Por Alejandro Veiga Expósito
La catástrofe migratoria en Venezuela ha llevado el excepcionalismo venezolano a distintas partes del mundo. Muchos habrán escuchado en sus respectivos países a venezolanos diciendo frases como: “Es que Venezuela es el país más rico del mundo”. Este excepcionalismo, tan característico de los estadounidenses, es parte de la ideología con la que muchos venezolanos hemos crecido y que ahora deja perplejas a personas de otras partes del mundo. Personas que escuchan a venezolanos diciendo este tipo de afirmaciones observan el estado de Venezuela y no dan crédito ante tal negacionismo.
Como explicó el antropólogo venezolano Fernando Coronil en su libro de 1998 El estado mágico, esta creencia en Venezuela como un país rico nace de sus recursos naturales y forma parte de la identidad nacional. En este sentido, la historia de Venezuela, como hace Coronil en su libro, se puede estudiar como una lucha por hacerse con la gallina de los huevos de oro: el Estado como explotador del petróleo y distribuidor de sus dividendos.

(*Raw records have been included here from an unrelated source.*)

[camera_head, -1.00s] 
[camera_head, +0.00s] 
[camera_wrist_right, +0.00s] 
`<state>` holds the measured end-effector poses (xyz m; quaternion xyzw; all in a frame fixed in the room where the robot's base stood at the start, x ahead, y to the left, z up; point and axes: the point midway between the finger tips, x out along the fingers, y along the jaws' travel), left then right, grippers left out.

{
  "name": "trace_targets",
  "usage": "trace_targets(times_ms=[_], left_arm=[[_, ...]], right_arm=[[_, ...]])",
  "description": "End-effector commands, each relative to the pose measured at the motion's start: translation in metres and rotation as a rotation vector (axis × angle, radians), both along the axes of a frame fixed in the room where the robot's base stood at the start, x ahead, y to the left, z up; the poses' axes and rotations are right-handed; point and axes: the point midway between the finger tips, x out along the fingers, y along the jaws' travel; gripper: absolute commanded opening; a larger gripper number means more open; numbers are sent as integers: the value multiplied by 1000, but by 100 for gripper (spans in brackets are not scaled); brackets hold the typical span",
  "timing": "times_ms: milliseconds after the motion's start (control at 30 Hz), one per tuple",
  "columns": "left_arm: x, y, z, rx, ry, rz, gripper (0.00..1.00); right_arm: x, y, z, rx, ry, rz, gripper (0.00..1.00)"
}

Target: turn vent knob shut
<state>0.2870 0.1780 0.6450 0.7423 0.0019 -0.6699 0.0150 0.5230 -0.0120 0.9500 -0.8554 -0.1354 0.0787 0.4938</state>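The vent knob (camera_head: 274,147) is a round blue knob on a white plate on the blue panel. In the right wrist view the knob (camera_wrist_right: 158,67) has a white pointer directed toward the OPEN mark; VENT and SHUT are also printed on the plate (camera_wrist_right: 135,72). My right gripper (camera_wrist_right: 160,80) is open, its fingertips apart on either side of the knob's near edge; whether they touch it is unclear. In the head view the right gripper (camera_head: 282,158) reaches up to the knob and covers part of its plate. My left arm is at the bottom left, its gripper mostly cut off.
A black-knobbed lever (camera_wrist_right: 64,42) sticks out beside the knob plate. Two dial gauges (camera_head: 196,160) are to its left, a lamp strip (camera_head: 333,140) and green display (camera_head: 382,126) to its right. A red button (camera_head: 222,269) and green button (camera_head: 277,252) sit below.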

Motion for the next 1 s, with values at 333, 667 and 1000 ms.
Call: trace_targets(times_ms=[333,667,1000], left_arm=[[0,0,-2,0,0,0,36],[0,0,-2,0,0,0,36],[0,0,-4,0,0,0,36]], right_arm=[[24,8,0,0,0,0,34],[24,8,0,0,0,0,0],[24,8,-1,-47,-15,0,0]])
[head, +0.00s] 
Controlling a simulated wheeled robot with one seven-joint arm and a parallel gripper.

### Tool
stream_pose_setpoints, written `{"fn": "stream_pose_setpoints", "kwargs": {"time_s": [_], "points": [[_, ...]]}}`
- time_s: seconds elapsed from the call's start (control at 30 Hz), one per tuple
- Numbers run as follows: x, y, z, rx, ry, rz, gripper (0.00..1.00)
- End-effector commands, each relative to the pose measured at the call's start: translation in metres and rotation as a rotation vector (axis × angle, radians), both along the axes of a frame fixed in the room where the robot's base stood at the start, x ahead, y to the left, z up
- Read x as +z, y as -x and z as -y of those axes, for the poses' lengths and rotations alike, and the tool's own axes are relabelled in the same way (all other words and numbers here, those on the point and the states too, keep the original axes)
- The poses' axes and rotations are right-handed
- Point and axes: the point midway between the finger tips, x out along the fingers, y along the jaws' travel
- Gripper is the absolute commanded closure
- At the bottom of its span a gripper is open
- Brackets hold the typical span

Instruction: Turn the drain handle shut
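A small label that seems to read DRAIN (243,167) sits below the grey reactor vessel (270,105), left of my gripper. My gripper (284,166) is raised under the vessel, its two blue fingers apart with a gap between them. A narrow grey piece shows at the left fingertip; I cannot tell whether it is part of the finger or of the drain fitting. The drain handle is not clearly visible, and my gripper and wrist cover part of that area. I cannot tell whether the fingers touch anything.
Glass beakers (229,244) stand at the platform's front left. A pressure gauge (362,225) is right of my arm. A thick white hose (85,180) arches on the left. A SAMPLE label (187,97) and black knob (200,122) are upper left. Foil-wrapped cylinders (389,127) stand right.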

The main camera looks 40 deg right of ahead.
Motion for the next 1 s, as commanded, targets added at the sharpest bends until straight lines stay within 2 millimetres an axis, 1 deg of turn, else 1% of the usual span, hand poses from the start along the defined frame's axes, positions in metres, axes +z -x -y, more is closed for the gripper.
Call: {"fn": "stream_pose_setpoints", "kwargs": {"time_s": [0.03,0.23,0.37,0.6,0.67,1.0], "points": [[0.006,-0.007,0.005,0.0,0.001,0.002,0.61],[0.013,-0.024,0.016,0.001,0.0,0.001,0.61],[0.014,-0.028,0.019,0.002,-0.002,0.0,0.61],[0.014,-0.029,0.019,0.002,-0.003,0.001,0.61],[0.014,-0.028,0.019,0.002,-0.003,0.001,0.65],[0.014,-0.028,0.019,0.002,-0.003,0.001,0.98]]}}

Según Slavoj Žižek, la mejor definición de qué es una nación la ha dado el positivista y protorracista Ernest Renan: “Una nación es un grupo de personas unidas por tres cosas: mentiras sobre su pasado, enemigos comunes en el presente, e ilusiones sobre su futuro.”
Venezuela encaja perfectamente en esta definición. Mentiras sobre su pasado: hubo un tiempo n el que Venezuela era una tierra donde todo el mundo progresaba; enemigos comunes en el presente: el castro-chavismo; e ilusiones sobre el futuro: sin los comunistas, este país solito sale adelante. Tres falacias que nos unen como nación, de cuya realidad necesitamos renegar, porque enfrentarla es demasiado traumático.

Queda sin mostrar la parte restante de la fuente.